What you need to do: Select every line below containing the word "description".

Material for the task:
--- START ---
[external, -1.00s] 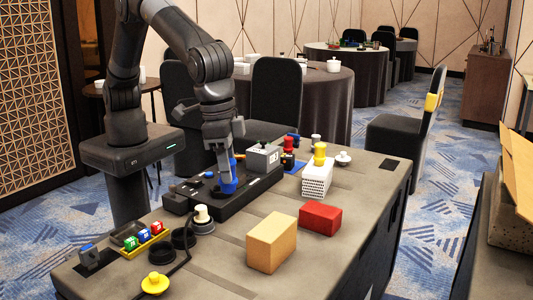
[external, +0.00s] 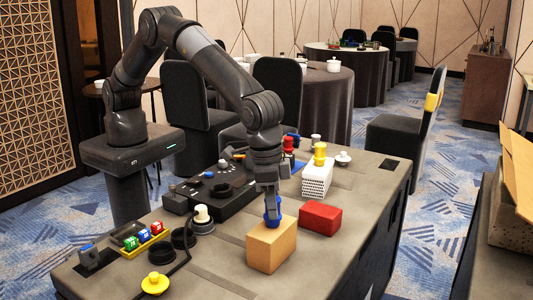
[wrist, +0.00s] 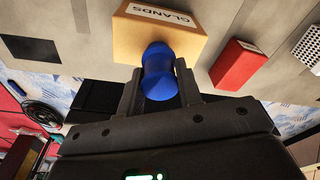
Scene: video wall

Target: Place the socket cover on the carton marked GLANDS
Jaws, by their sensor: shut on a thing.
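The socket cover is a blue rounded piece (wrist: 158,72), also partly visible in the external view (external: 273,212). My gripper (external: 272,208) is shut on it, with a finger on either side in the wrist view (wrist: 158,90). The carton marked GLANDS (wrist: 160,32) is a tan box, and its label shows in the wrist view. In the external view the carton (external: 271,247) stands on the table directly below my gripper. The cover is at the carton's top; I cannot tell whether they touch.
A red box (external: 320,218) stands right of the carton. A white perforated block (external: 317,180) with a yellow piece on top is behind it. The table front right is clear.

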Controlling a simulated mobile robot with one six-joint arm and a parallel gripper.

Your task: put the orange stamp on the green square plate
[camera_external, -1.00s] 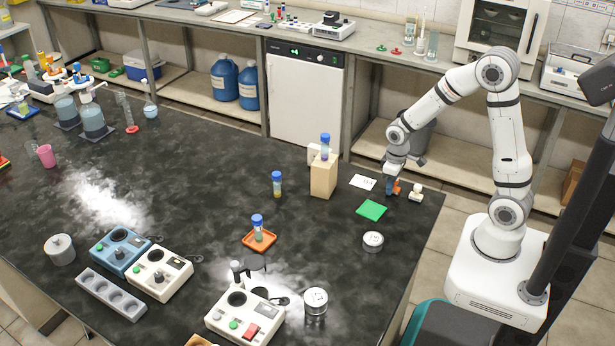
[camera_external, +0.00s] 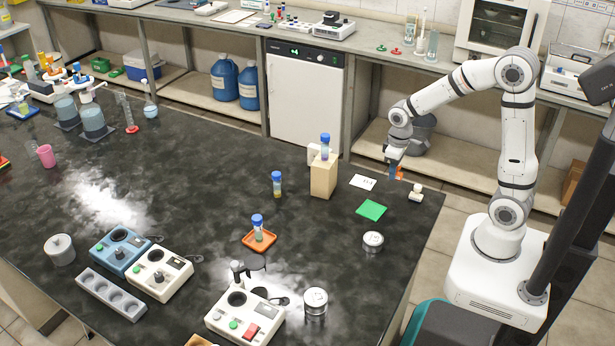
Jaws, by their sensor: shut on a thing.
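The orange stamp (camera_external: 399,172) shows as a small orange patch at the tip of my gripper (camera_external: 396,168), near the table's right back edge. My gripper is shut on it and holds it above the tabletop; the fingers hide part of it. The green square plate (camera_external: 371,210) lies flat on the dark table, below and to the left of my gripper. Nothing lies on the plate.
A white card (camera_external: 363,182) lies behind the plate, and a white stamp-like object (camera_external: 416,193) stands to its right. A wooden block (camera_external: 324,176) with a blue-capped vial stands to the left. A round metal tin (camera_external: 373,241) sits in front.

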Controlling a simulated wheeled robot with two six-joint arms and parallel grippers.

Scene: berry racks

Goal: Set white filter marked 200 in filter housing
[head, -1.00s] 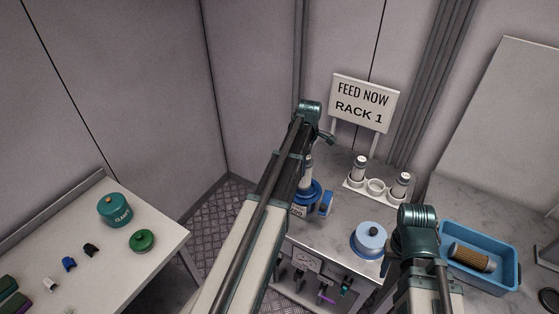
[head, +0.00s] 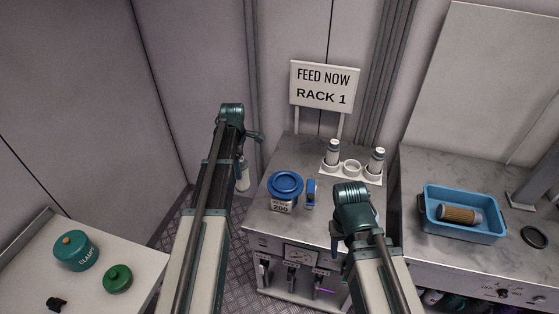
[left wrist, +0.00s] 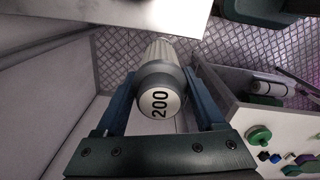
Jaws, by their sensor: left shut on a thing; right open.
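My left gripper (head: 243,157) is shut on the white filter marked 200 (head: 242,177). In the left wrist view the filter's grey-rimmed end with 200 (left wrist: 158,103) faces the camera between the fingers. The filter hangs upright to the left of the bench, apart from the housing. The filter housing (head: 286,185) is a round blue-rimmed vessel with a 200 label on its front, on the grey bench. A small blue part (head: 311,193) stands at its right. My right gripper (head: 337,240) is open over the bench front; its fingertips are hard to make out.
A white holder (head: 352,178) has two white filters (head: 333,152) (head: 377,161) beside an empty middle ring. A blue tray (head: 463,229) holds a brown filter. A sign reads FEED NOW RACK 1 (head: 322,88). The left table (head: 140,270) holds green items.

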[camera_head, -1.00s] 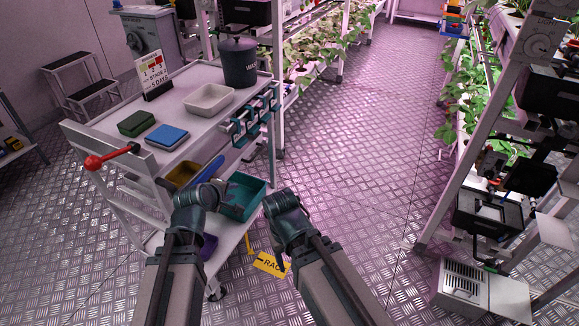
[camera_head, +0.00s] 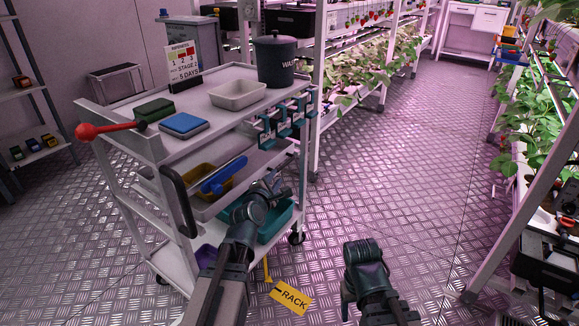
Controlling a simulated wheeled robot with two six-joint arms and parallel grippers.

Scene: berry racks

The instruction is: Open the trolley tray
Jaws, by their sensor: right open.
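The white trolley (camera_head: 133,225) stands left of centre. Its middle tray (camera_head: 255,168) holds a yellow bin (camera_head: 213,183) and a blue long-shaped item (camera_head: 224,174). A dark curved handle (camera_head: 179,203) is at the trolley's near left end; whether it belongs to the tray is unclear. My left gripper (camera_head: 278,184) is at the trolley's near right side, in front of the tray's right part; its jaws are too small and dark to read. My right gripper (camera_head: 346,296) is low over the floor, right of the trolley, apart from it, open and partly hidden by its arm.
A teal bin (camera_head: 274,226) sits on the lower shelf. On top are a white tub (camera_head: 238,95), a dark waste bin (camera_head: 274,60), a blue box (camera_head: 184,125) and a green box (camera_head: 153,110). A red-knobbed lever (camera_head: 86,131) sticks out left.

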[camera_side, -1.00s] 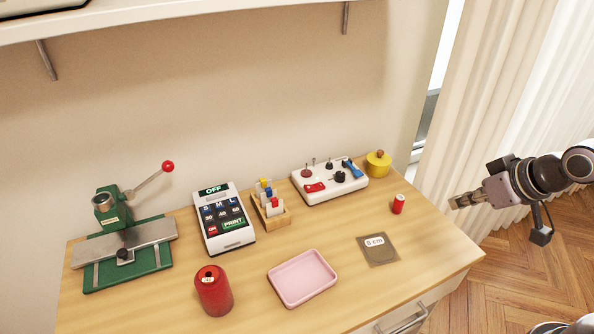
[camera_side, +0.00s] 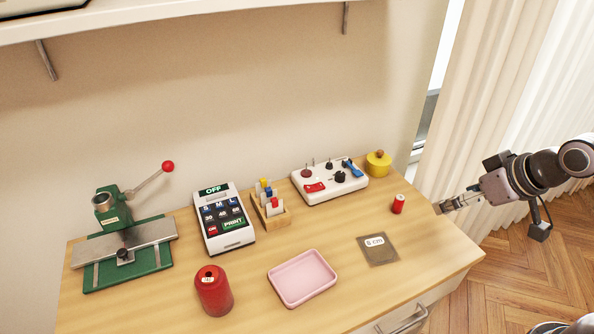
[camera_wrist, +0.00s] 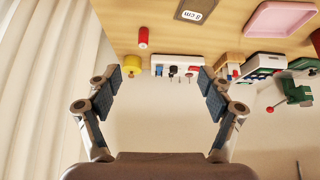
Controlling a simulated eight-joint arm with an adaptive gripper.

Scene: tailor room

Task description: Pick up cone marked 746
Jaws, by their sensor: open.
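A large red thread cone (camera_side: 214,292) stands upright at the front left of the table, left of the pink tray. It bears a small white label, too small to read surely. Part of it shows at the right edge of the wrist view (camera_wrist: 316,40). A smaller red spool (camera_side: 398,204) stands near the table's right side; it also shows in the wrist view (camera_wrist: 143,37). My gripper (camera_side: 442,207) is at the right, just beyond the table's right edge, far from the large cone. In the wrist view its fingers (camera_wrist: 160,80) are apart with nothing between them.
A pink tray (camera_side: 274,285) and an 8 cm card (camera_side: 378,251) lie on the table (camera_side: 345,290). Behind are a white control box (camera_side: 330,191), a yellow pot (camera_side: 378,165), a small rack (camera_side: 272,221), a print device (camera_side: 224,219) and a green press (camera_side: 122,245).

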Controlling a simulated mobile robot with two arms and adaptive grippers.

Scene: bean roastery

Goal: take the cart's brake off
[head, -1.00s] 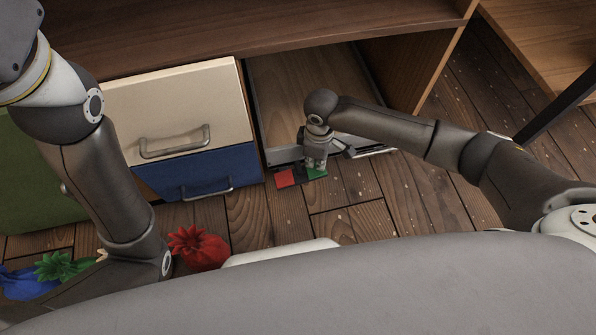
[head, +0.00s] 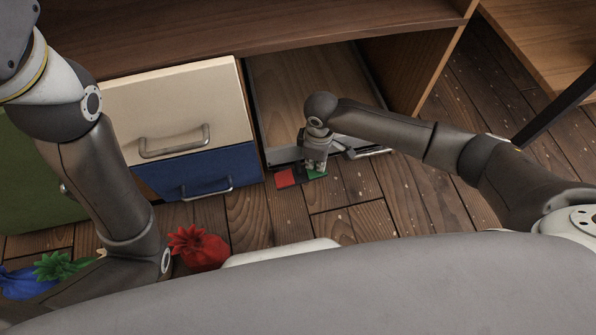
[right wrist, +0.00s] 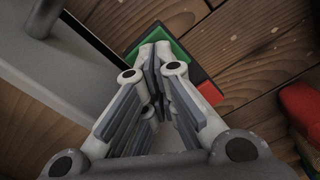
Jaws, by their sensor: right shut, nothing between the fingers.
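The cart (head: 290,85) is a low wooden deck with a grey metal front edge, standing in the bay under the counter. At its front, near the floor, is the brake's dark plate with a red pad (head: 285,178) on the left and a green pad (head: 322,173) on the right. My right gripper (head: 315,170) is shut and empty, pointing down at the green pad. In the right wrist view its fingertips (right wrist: 153,58) overlap the green pad (right wrist: 170,45); I cannot tell whether they press it. The red pad (right wrist: 210,92) is clear. My left gripper is out of view.
A cream drawer (head: 185,110) and a blue drawer (head: 200,172) stand left of the bay. A red sack (head: 200,248), a green sack (head: 62,266) and a blue sack (head: 25,283) lie in front. Floor right of the pads is clear.

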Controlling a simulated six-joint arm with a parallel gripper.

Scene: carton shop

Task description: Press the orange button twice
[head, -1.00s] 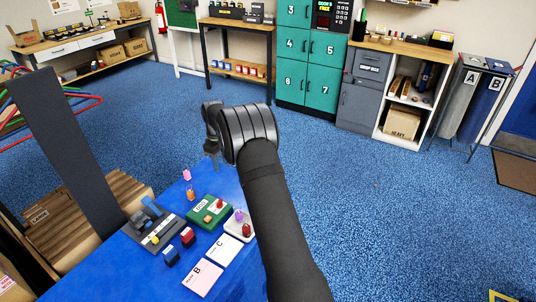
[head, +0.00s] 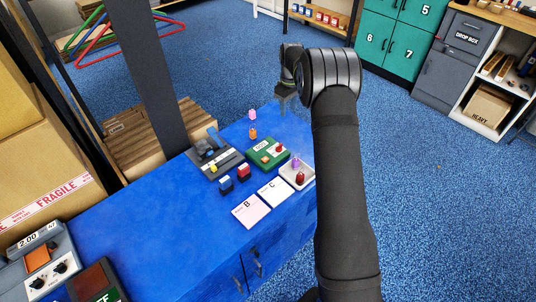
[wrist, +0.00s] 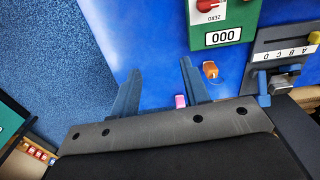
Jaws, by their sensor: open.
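A grey device reading 2.00 (head: 38,250) at the bottom left of the head view has an orange square face (head: 37,258) on top. A small orange piece (head: 253,133) stands on the blue table beside the green counter box (head: 268,153); it also shows in the wrist view (wrist: 210,70). I cannot tell from these frames which orange part is the button. My gripper (head: 287,104) is above the far end of the table; in the wrist view its fingers (wrist: 160,66) are apart with nothing between them.
A pink piece (head: 252,115), a grey lever panel (head: 213,154), red and blue blocks, a white tray (head: 298,174) and cards B and C (head: 250,211) stand on the table. A dark post (head: 158,75) rises at the table's left. The near middle of the tabletop is clear.

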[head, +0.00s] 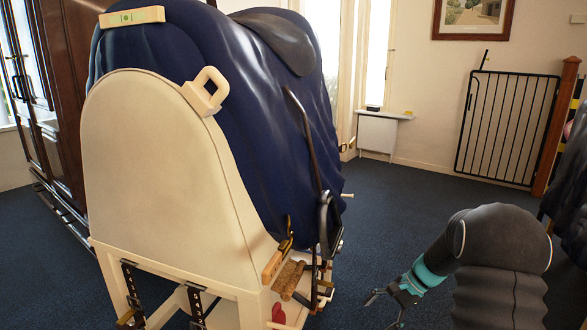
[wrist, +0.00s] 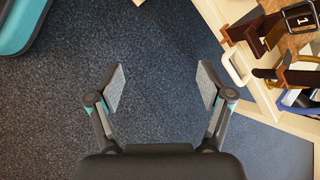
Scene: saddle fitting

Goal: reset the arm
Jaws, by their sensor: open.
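My gripper (head: 385,300) shows at the lower right in the head view, at the end of my dark arm with its teal band. It is to the right of the saddle stand, above the floor. In the wrist view my gripper (wrist: 160,85) has its two fingers spread wide apart, with only dark blue carpet between them. It holds nothing.
A cream saddle stand (head: 150,170) under a dark blue cover (head: 220,120) fills the left. A brush (head: 288,279) and other small items sit at its lower end; tools and a buckle (wrist: 298,17) show in the wrist view. Carpet (head: 400,205) is clear towards the black gate (head: 508,125).

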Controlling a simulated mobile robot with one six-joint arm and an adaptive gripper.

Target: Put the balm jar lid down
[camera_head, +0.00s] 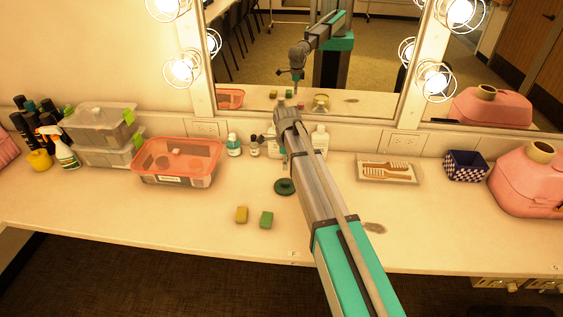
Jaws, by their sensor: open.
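A dark green round piece (285,187), which looks like the balm jar lid, lies on the pale counter (215,240) left of my arm. My gripper (284,163) points down just behind and above this piece, partly hidden by my own wrist. It is small here and looks open, with nothing visible in it. I cannot tell whether the fingertips touch the green piece. No balm jar is clear beside it; my arm covers part of the counter to the right.
Small bottles (233,145) and white bottles (320,140) stand behind my gripper, below the mirror (370,75). A yellow sponge (241,214) and green sponge (266,219) lie in front. An orange bin (177,160) is left; a comb tray (387,173) is right.

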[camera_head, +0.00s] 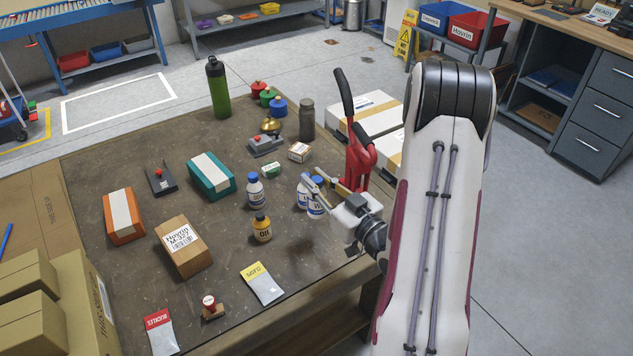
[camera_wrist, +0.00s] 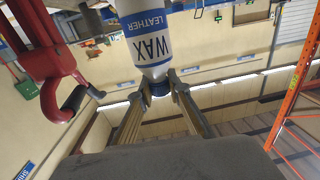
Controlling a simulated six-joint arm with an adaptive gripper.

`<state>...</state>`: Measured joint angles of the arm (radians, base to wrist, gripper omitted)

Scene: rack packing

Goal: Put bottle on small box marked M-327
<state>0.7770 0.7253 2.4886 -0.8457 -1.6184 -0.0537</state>
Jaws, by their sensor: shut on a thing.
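My gripper (camera_head: 322,186) is shut on the dark blue cap of a white leather wax bottle (camera_wrist: 145,40). In the head view, this bottle (camera_head: 317,208) shows below the fingers, partly hidden by them; I cannot tell whether its base touches the table.
A blue-capped bottle (camera_head: 254,193) and an orange oil bottle (camera_head: 262,230) stand between my gripper and the box. A red press (camera_head: 357,160) stands close behind my gripper.

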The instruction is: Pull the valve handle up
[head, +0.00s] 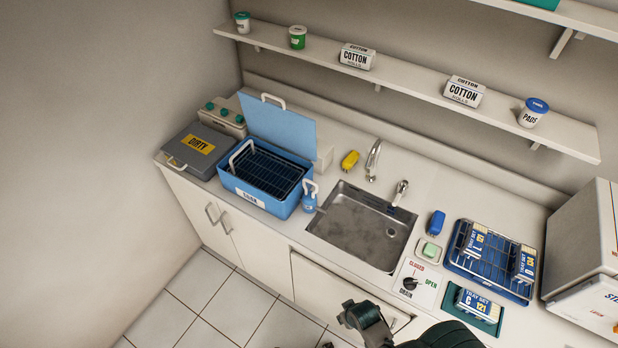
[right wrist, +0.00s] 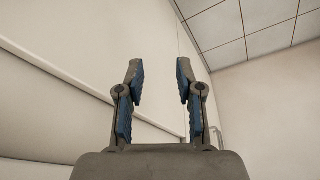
--- END ---
Answer for this exercise:
Task description: Pick up cone marked 746
Task description: Press the orange button twice

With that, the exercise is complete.